*YOUR TASK*.
The material below holds pictures; leave them out and reproduce exactly the lines from the one with "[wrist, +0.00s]" through the one with "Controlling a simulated", inclusive.
----------------------------------------
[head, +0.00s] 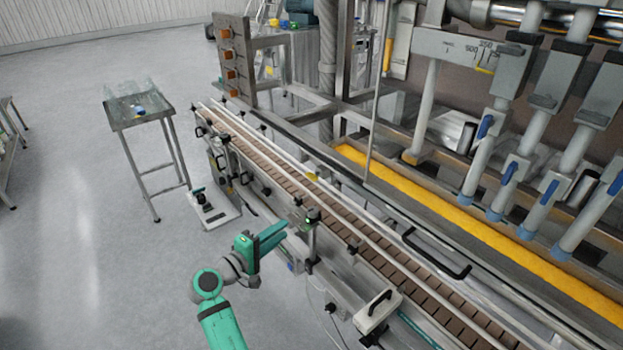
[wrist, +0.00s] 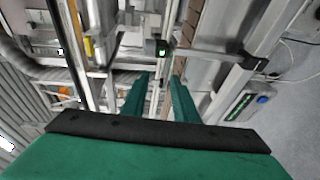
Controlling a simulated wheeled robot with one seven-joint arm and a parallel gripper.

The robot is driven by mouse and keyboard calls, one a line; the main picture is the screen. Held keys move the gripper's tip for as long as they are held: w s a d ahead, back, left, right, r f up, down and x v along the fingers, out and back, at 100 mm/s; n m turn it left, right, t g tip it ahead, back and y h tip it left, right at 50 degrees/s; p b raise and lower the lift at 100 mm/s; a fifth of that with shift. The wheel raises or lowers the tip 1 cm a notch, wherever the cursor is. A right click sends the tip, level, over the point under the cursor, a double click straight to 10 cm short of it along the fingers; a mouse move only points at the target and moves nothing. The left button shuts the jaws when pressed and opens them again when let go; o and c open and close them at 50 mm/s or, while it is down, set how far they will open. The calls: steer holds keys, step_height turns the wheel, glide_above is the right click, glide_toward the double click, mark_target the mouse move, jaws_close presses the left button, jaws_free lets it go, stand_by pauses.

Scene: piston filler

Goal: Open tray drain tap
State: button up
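The tray (head: 350,151) is a long trough with a yellow inside, beneath the filling nozzles in the head view. I cannot clearly pick out its drain tap in either view. A small yellow part (head: 312,176) sits by the conveyor rail near the tray's left end; I cannot tell if it belongs to the tap. My gripper (head: 280,233) has green fingers and is at the near side of the conveyor, apart from the tray. In the wrist view the gripper (wrist: 159,77) shows two fingers spread with an empty gap.
The slatted conveyor (head: 345,223) with its rails and brackets lies between my gripper and the tray. Several blue-tipped nozzles (head: 510,188) hang over the tray. A small metal table (head: 135,112) stands at the left. The floor at left is mostly clear.

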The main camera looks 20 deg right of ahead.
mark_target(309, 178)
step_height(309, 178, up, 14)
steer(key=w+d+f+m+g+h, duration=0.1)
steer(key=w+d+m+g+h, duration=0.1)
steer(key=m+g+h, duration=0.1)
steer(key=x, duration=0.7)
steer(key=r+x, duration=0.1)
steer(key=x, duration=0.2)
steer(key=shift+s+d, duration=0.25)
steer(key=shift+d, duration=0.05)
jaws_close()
----------------------------------------
*RESULT BELOW*.
[wrist, +0.00s] 
Controlling a simulated wheeled robot with one seven-joint arm and a parallel gripper.

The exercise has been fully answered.